We have now defined the unjust and the just. These having been marked off from each other, it is plain that just action is intermediate between acting unjustly and being unjustly treated; for the one is to have too much and the other to have too little. Justice is a kind of mean, but not in the same way as the other virtues, but because it relates to an intermediate amount, while injustice relates to the extremes. And justice is that in virtue of which the just man is said to be a doer, by choice, of that which is just, and one who will distribute either between himself and another or between two others not so as to give more of what is desirable to himself and less to his neighbour (and conversely with what is harmful), but so as to give what is equal in accordance with proportion; and similarly in distributing between two other persons. Injustice on the other hand is similarly related to the unjust, which is excess and defect, contrary to proportion, of the useful or hurtful.
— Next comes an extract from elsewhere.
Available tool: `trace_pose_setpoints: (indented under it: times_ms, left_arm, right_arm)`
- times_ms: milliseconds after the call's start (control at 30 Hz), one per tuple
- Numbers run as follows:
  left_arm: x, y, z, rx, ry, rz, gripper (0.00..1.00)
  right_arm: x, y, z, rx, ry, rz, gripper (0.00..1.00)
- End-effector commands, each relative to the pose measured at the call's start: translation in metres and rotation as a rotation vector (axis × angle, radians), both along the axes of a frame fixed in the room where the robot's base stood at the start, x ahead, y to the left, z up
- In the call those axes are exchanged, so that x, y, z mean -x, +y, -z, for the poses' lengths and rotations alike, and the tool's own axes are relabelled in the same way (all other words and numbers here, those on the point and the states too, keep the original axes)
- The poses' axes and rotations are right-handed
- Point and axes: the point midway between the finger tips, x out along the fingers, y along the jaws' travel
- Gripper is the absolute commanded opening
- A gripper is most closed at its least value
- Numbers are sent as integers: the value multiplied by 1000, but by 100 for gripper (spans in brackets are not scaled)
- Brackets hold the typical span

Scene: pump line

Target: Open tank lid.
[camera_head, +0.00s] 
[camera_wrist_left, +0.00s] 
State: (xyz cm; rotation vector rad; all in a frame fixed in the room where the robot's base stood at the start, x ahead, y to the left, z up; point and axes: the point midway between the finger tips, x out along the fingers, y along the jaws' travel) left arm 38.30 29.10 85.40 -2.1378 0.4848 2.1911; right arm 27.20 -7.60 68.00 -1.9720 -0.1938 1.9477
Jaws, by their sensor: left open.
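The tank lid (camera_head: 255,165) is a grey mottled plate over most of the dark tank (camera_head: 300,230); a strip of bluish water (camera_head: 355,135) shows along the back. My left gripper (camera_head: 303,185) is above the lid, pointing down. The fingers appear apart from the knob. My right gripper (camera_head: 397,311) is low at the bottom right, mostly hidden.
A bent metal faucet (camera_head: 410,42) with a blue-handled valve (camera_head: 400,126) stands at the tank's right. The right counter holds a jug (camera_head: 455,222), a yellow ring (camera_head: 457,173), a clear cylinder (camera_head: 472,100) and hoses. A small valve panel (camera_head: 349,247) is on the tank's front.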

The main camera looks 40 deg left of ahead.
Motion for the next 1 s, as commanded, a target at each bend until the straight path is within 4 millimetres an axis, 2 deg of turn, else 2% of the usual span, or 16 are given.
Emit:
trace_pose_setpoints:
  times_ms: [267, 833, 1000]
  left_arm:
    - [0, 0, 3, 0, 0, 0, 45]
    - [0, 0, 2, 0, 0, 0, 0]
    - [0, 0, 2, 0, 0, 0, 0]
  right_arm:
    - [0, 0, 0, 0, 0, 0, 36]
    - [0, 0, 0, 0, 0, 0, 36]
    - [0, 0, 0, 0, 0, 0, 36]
For which reason injustice is excess and defect, viz. because it is productive of excess and defect-in one's own case excess of what is in its own nature useful and defect of what is hurtful, while in the case of others it is as a whole like what it is in one's own case, but proportion may be violated in either direction. In the unjust act to have too little is to be unjustly treated; to have too much is to act unjustly.

Let this be taken as our account of the nature of justice and injustice, and similarly of the just and the unjust in general.

We are still only halfway through this Book, so don't think that this last line indicates that we are done with justice and injustice.